Given task. Consider the data that follows and state how many lines contain the string "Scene", using the number alone.

The records.

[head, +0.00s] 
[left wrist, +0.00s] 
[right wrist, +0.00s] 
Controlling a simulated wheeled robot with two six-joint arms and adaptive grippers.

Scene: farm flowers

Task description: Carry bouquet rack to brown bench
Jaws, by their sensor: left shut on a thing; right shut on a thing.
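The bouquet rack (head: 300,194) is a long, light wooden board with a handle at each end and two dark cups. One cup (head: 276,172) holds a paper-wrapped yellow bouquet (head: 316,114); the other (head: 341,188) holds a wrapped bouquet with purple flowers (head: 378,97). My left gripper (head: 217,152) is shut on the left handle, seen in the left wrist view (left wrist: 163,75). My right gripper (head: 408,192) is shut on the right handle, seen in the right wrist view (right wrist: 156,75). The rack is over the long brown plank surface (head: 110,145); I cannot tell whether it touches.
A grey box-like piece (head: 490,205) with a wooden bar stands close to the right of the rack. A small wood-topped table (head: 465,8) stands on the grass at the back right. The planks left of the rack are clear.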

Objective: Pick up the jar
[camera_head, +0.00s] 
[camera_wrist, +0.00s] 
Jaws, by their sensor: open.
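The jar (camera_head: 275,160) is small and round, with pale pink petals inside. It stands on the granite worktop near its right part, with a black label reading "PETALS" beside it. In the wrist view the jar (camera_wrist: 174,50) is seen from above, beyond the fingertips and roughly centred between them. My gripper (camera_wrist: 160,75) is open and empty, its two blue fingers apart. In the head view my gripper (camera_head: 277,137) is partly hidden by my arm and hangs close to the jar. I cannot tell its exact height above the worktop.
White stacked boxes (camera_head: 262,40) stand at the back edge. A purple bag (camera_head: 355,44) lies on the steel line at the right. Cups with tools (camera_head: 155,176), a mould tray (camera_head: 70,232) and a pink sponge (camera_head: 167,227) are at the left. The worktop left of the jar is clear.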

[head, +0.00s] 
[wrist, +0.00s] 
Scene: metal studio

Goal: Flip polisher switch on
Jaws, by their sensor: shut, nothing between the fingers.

Full response. 2